Listener No 4487: Doing a Sort by Elgin

Posted by Dave Hennings on 16 Feb 2018

It had been nearly six years since Elgin’s last puzzle. That was based on Kipling’s The Ballad of East and West, and before that, Wallace and Gromit’s The Wrong Trousers. I remember this last one as being a lot of fun (with it’s Batman and Robin red herring), and hoped we were in for some more with this one.

Down answers had to lose a character and have the remainder jumbled before some more anagrams had to be made from the letters in the squares marked with * and + symbols. I decided that the acrosses were a good place to start.

With 11 ENTERATE and 12 AUNTIE going in fairly quickly, I was up and running. Mind you, I wasn’t really sure of the wordplay for 12 Relative acceleration on horse that is dropping second (6) since I couldn’t see where the S for second worked; it turned out to be A + MOUNTIE – MO. A smattering of other entries around the grid led me to give the downs a go.
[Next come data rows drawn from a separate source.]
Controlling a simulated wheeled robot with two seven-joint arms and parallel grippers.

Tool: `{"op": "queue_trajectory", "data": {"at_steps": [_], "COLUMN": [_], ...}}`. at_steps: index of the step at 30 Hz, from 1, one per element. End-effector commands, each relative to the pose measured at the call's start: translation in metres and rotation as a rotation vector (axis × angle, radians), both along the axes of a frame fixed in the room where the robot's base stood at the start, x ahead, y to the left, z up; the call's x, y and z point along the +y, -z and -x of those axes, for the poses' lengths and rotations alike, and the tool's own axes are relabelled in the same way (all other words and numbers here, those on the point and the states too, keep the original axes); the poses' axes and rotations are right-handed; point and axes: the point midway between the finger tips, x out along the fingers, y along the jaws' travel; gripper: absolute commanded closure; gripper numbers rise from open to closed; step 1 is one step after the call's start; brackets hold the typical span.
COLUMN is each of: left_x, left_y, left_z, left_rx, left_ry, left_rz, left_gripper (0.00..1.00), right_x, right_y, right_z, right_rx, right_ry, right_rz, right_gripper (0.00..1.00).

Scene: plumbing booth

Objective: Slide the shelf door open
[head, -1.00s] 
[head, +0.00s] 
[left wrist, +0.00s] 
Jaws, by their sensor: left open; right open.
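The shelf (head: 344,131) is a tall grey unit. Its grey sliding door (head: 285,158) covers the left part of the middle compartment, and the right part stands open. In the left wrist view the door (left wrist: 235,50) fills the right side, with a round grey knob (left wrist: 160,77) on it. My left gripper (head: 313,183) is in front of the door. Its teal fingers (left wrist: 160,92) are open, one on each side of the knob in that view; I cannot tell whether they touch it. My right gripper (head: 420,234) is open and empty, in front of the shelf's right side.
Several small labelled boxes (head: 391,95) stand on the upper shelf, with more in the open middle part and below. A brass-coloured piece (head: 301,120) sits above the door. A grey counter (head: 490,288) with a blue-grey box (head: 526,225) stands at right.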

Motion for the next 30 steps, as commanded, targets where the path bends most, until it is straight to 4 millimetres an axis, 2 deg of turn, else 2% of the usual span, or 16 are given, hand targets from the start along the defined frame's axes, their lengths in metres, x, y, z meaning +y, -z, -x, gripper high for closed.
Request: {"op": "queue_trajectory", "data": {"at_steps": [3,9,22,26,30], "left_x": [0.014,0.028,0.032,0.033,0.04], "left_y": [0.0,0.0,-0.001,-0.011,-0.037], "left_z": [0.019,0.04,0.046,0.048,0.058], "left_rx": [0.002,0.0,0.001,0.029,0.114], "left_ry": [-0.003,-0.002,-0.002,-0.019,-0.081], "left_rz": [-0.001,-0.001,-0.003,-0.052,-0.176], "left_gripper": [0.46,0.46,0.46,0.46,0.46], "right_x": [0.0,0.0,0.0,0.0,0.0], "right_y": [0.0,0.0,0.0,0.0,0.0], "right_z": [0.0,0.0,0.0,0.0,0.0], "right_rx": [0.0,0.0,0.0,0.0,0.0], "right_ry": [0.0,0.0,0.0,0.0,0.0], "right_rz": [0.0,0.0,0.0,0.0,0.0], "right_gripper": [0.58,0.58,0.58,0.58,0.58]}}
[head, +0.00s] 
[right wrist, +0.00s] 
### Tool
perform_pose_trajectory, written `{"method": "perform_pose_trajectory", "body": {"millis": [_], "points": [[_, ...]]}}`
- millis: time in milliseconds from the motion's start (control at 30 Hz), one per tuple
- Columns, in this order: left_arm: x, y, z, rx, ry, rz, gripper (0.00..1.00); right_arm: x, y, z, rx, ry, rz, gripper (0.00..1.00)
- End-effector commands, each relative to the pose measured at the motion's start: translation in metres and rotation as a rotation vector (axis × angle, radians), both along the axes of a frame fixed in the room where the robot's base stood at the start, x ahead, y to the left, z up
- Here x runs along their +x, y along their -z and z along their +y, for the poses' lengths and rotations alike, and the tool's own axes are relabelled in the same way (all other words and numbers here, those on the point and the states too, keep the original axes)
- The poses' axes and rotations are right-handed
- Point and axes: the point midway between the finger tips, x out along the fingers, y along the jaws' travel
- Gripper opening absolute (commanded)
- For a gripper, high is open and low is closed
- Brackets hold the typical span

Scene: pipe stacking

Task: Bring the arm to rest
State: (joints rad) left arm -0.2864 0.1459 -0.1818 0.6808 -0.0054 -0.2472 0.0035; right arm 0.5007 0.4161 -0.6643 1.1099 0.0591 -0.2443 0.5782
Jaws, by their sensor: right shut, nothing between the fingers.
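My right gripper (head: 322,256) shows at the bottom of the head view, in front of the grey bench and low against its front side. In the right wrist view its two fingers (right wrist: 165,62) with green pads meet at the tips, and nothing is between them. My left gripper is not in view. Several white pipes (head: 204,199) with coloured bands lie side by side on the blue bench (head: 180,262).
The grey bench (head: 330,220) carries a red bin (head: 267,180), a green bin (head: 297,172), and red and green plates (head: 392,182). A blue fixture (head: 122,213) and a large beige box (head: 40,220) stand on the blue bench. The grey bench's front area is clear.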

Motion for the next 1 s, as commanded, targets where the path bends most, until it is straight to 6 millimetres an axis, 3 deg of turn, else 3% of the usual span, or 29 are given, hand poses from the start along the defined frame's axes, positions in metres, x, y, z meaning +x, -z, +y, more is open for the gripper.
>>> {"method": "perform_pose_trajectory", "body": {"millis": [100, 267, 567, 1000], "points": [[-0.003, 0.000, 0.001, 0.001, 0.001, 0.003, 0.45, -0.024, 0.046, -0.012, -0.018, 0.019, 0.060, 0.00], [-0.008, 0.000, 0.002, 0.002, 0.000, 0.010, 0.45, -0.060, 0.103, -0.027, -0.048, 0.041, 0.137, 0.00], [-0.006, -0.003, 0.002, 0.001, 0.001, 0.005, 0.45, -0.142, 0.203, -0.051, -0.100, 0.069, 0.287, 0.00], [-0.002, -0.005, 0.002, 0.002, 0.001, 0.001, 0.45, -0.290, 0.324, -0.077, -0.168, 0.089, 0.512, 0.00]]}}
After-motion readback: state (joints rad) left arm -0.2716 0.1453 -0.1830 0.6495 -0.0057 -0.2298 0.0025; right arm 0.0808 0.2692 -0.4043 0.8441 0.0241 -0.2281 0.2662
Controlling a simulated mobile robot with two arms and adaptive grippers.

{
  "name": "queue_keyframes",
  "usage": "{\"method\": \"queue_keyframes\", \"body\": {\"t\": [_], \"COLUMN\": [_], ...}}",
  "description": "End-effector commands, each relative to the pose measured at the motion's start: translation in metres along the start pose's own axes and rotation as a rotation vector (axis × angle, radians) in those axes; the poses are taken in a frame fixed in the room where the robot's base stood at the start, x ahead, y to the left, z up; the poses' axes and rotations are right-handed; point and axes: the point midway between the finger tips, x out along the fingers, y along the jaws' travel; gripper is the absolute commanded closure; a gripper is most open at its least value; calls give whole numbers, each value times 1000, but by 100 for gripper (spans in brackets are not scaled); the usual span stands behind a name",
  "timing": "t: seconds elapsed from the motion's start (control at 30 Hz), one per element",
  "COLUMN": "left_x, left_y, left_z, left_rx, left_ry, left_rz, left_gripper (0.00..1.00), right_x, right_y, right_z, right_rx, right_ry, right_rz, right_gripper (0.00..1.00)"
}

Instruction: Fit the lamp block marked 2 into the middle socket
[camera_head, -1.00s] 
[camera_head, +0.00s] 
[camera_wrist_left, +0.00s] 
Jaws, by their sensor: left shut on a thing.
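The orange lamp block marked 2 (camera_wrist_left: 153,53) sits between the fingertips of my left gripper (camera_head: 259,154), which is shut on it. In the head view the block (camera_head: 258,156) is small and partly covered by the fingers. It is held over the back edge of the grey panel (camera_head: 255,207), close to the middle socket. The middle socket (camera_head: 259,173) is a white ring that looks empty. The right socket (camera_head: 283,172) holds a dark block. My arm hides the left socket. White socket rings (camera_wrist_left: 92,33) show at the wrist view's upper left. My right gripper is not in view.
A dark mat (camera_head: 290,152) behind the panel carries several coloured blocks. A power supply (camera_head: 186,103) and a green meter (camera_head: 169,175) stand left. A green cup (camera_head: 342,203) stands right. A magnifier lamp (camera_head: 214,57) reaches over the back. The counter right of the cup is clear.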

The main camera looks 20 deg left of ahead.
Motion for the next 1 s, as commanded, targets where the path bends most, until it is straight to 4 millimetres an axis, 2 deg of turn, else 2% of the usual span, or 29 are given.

I started noting the likely letters to be dropped alongside each clue as solved. However, with the grid over half full, I wondered if it was more appropriate to note them above or below each column. Although the unching of the down entries was fairly generous, exactly what letters needed to be jumbled wasn’t particularly straightforward.

All in all, there were tough clues, especially the acrosses, since they weren’t directly cross-checked. 24ac and 47ac took some analysis for me. 24 Fallibility when information is organised in emergency without them (7) was EMERGENCY – EM (them) with RAN (organised) replacing GEN (information) to give ERRANCY. 47 Shift temperature in excess: the answer? (8) was an &lit. clue with the T (temperature) in OVER (excess) THE A (answer) shifted right to give OVERHEAT.

This turned out to be a long solving process, but eventually the grid, apart from most of the top and bottom rows, was finished.

The squares marked with + gave TIOLETTRODHTES and would give an instruction (2,4,3,5). THE looked like the 3-letter word and, having toyed with — and dismissed — TS ELIOT and his TOILET, I tried TITLE and was rewarded with TO SORT THE TITLE. The jumble of DOING A SORT was, unfortunately, not immediately apparent.

The squares marked with * gave CEMEYGANIDANOL, and I was again lucky to see COMEDY as a possibility there. AN EALING COMEDY was soon revealed. The two best known are The Lavender Hill Mob and The Ladykillers. The latter promptly got slotted into the grid.

With that in place, I revisited the down answers to see what letters needed to be dropped. Hey Presto! Courtney and Harvey went along the top of the grid, being dropped from the first word in each column. They were two of the ‘villains’ from the film. Two others were Robinson and Lawson which were dropped from the second down entries in each column. The only one left was MARCUS, played by Alec Guinness, and there he was in the middle of the grid.

I often find that a bit of rough doodling of letters to be unjumbled works a treat. Here I stumbled across GADOOSTRIN and GOODS TRAIN jumped out at me. The two words could go at the beginning and end of the bottom row with GO and IN two of the squares to give SARGO and CAROTIN as the down entries.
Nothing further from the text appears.